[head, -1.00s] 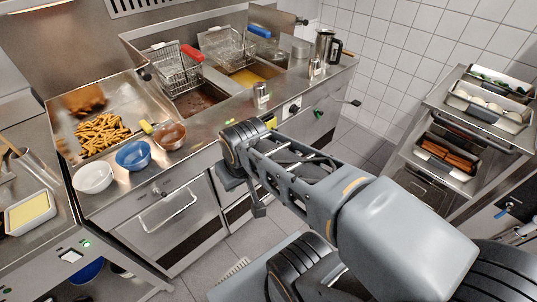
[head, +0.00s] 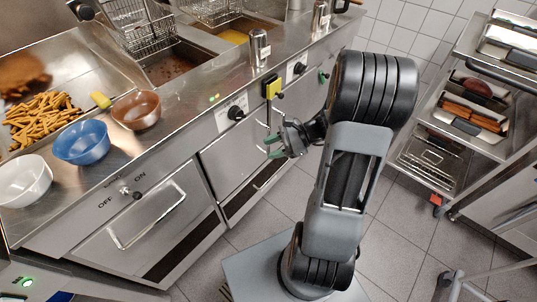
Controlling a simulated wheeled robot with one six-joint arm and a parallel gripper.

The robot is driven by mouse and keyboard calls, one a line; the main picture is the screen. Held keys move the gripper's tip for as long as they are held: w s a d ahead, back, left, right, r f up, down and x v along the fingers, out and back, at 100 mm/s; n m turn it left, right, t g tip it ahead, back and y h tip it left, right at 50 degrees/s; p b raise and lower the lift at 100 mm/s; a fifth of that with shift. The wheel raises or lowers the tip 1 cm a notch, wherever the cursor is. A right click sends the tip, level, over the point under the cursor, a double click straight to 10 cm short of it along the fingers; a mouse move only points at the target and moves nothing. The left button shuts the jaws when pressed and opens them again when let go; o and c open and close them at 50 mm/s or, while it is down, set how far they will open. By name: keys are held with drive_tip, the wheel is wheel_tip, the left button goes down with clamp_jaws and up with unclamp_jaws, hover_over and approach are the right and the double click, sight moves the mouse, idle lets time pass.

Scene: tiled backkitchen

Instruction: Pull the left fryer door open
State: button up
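The left fryer door (head: 228,153) is a plain steel front below the left fryer's control knob (head: 236,113). It looks shut, flush with the cabinet front. My gripper (head: 271,147) is in front of the fryer cabinet, at the right side of this door, with its two greenish fingers pointing left. The fingers are apart and I see nothing held between them. A thin upright bar (head: 268,116) shows just above the fingers; whether they touch it is unclear. My gripper hides part of the front behind it.
A yellow-and-black item (head: 271,88) is at the counter edge above my gripper. A drawer with a bar handle (head: 148,218) is at left. Bowls, including a blue one (head: 81,143), stand on the counter. A tray rack (head: 470,120) stands at right. Tiled floor (head: 405,235) is free between.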

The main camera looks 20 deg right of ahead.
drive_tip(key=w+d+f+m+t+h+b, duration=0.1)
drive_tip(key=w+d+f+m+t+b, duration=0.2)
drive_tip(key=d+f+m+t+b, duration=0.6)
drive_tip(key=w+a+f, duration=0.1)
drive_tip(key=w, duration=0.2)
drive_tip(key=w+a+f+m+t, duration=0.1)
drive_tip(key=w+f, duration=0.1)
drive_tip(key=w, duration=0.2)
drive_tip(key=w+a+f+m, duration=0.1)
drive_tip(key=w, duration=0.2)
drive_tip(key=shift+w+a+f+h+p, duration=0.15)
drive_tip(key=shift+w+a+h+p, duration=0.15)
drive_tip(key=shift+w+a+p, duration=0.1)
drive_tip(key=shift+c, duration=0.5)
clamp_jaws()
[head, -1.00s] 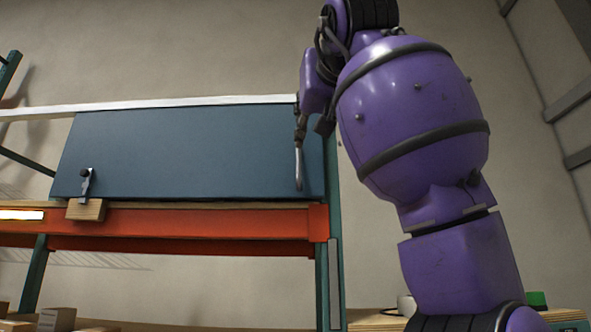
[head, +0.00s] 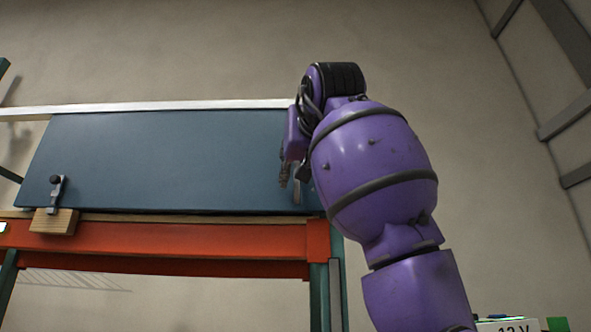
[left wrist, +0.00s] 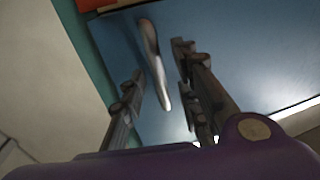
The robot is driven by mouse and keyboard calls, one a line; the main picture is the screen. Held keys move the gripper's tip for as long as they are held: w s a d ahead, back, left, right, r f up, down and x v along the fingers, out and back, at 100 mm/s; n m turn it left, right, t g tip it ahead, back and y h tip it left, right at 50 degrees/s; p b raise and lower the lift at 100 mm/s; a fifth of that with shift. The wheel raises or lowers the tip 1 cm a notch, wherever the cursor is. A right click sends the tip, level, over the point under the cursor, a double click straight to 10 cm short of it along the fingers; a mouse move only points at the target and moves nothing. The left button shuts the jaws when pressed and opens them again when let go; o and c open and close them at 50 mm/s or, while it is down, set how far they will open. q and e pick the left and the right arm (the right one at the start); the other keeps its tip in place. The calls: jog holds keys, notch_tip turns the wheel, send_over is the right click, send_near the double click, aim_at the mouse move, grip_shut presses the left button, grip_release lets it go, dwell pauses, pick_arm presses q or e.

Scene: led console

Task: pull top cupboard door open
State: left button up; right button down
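The top cupboard door is a wide blue panel (head: 170,160) on an orange and teal rack in the head view, and it looks closed. A slim metal handle (head: 297,192) is near its right end. My left gripper (head: 285,178) is in front of that end, partly hidden by my purple arm. In the left wrist view, the handle (left wrist: 153,62) stands out from the blue door (left wrist: 215,50) between the spread fingers of my left gripper (left wrist: 158,65). The fingers are open, with gaps visible around the handle. My right gripper is not in view.
A metal latch with a dark knob (head: 55,190) sits on a wooden block (head: 54,221) at the door's lower left. An orange beam (head: 190,240) runs below the door. A box marked 12 V (head: 508,326) is at the lower right.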

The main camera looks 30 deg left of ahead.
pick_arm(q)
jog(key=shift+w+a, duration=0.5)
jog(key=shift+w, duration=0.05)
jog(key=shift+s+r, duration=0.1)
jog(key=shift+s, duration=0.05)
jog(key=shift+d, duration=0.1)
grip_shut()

» **EXERCISE AIM**
All entries are to be retyped exactly. Omit any embedded images.

» **ANSWER BELOW**
[head, -1.00s] 
[head, +0.00s] 
Controlling a simulated wheeled robot with one six-joint arm and a parallel gripper.

The robot is driven by mouse and keyboard calls, one a line; the main picture is the screen. Held keys move the gripper's tip for as long as they are held: w s a d ahead, back, left, right, r f up, down and x v along the fingers, out and back, at 100 mm/s; n m turn it left, right, t g tip it ahead, back and y h tip it left, right at 50 degrees/s; p b raise and lower the lift at 100 mm/s; a fifth of that with shift. The wheel raises or lowers the tip 1 cm a notch, wherever the cursor is. A right click sends the tip, level, over the point under the cursor, a double click straight to 10 cm short of it along the fingers; a mouse move only points at the target and moves nothing. The left button shuts the jaws when pressed and opens them again when let go; o and c open and close them at 50 mm/s or, while it is down, set how far they will open. By name: keys are held with drive_tip, the wheel is wheel_tip, the left button goes down with clamp_jaws and up with unclamp_jaws, hover_over and approach are the right and the double click, sight moves the mouse, idle lets time pass.

Scene: tiled backkitchen

Instruction: Pull the left fryer door open
State: button up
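The left fryer door (head: 228,153) is a plain steel front below the left fryer's control knob (head: 236,113). It looks shut, flush with the cabinet front. My gripper (head: 271,147) is in front of the fryer cabinet, at the right side of this door, with its two greenish fingers pointing left. The fingers are apart and I see nothing held between them. A thin upright bar (head: 268,116) shows just above the fingers; whether they touch it is unclear. My gripper hides part of the front behind it.
A yellow-and-black item (head: 271,88) is at the counter edge above my gripper. A drawer with a bar handle (head: 148,218) is at left. Bowls, including a blue one (head: 81,143), stand on the counter. A tray rack (head: 470,120) stands at right. Tiled floor (head: 405,235) is free between.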

The main camera looks 20 deg right of ahead.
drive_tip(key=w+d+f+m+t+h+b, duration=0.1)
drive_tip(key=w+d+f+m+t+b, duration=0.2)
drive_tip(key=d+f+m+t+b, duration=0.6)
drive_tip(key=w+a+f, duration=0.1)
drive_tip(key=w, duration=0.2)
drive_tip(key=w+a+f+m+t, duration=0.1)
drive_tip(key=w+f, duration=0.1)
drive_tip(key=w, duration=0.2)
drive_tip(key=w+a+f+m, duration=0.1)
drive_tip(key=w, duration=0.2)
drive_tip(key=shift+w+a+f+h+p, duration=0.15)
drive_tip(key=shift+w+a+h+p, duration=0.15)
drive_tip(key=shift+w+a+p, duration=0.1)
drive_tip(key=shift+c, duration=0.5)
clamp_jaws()
[head, -1.00s] 
[head, +0.00s] 
[left wrist, +0.00s] 
The robot is driven by mouse and keyboard calls, one a line; the main picture is the screen. Held keys move the gripper's tip for as long as they are held: w s a d ahead, back, left, right, r f up, down and x v along the fingers, out and back, at 100 mm/s; n m turn it left, right, t g tip it ahead, back and y h tip it left, right at 50 degrees/s; p b raise and lower the lift at 100 mm/s; a fifth of that with shift. The wheel raises or lowers the tip 1 cm a notch, wherever the cursor is. A right click sends the tip, level, over the point under the cursor, a double click straight to 10 cm short of it along the fingers; a mouse move only points at the target and moves nothing. The left button shuts the jaws when pressed and opens them again when let go; o and c open and close them at 50 mm/s or, while it is down, set how far they will open. q and e pick the left and the right arm (the right one at the start); the other keeps its tip in place. The calls: jog holds keys, notch_tip turns the wheel, send_over is the right click, send_near the double click, aim_at the mouse move, grip_shut presses the left button, grip_release lets it go, dwell pauses, pick_arm presses q or e.

Scene: led console

Task: pull top cupboard door open
State: left button up; right button down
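The top cupboard door is a wide blue panel (head: 170,160) on an orange and teal rack in the head view, and it looks closed. A slim metal handle (head: 297,192) is near its right end. My left gripper (head: 285,178) is in front of that end, partly hidden by my purple arm. In the left wrist view, the handle (left wrist: 153,62) stands out from the blue door (left wrist: 215,50) between the spread fingers of my left gripper (left wrist: 158,65). The fingers are open, with gaps visible around the handle. My right gripper is not in view.
A metal latch with a dark knob (head: 55,190) sits on a wooden block (head: 54,221) at the door's lower left. An orange beam (head: 190,240) runs below the door. A box marked 12 V (head: 508,326) is at the lower right.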

The main camera looks 30 deg left of ahead.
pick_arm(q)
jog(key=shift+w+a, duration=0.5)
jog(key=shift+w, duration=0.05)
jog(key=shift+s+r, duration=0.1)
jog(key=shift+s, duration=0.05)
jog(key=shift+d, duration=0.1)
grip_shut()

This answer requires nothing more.